(meteorobs) What is better radio scatter? CW or USB, also question
Michael Boschat
andromed at dal.ca
Tue Jun 14 15:12:38 EDT 2016
Hi:
Ok, since I moved from a 5 story apartment with well better spot to a lower location 10 meters lower
but near a busy intersection,lights,traffic,trees in front of my window! and power lines my rates have
dropped badly. I do here and see a few but not like before. I cannot put the antenna on the roof. It is
laying from my window to a tree limb facing south roughly ( 180 deg ) and well have heard that trees can
mess up signals. I've smashed some branches. but do not want to get tossed out destroying this guys property.

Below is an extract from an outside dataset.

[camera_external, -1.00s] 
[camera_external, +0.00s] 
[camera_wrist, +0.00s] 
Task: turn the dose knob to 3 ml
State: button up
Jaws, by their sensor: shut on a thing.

The tree is a maple and high as this building.
Anyway, I see some use USB to monitor frequencies, I was always told to use CW. So, I have tried both, been listening
since the Eta Aquarids and rates did not increase for Arietids or Zeta Perseids liek years gone by.
We do have a few analogue TV stations left ch.3,4,5,6 and also I get a few meteors on digital frequcies of these
stations also.
Can't use an amplifer as I would get more noise, I have to use as I have always a renosant,notch filter.
In any case, is there a way to get more meteors or should I just now be happy to get what I can and see
the results when the leaves fall off? Oh, I had thought it was possibly Sporadic E but see a map with lines
into Nova Scotia from all over, so they say this is the "Sporadic E cloud".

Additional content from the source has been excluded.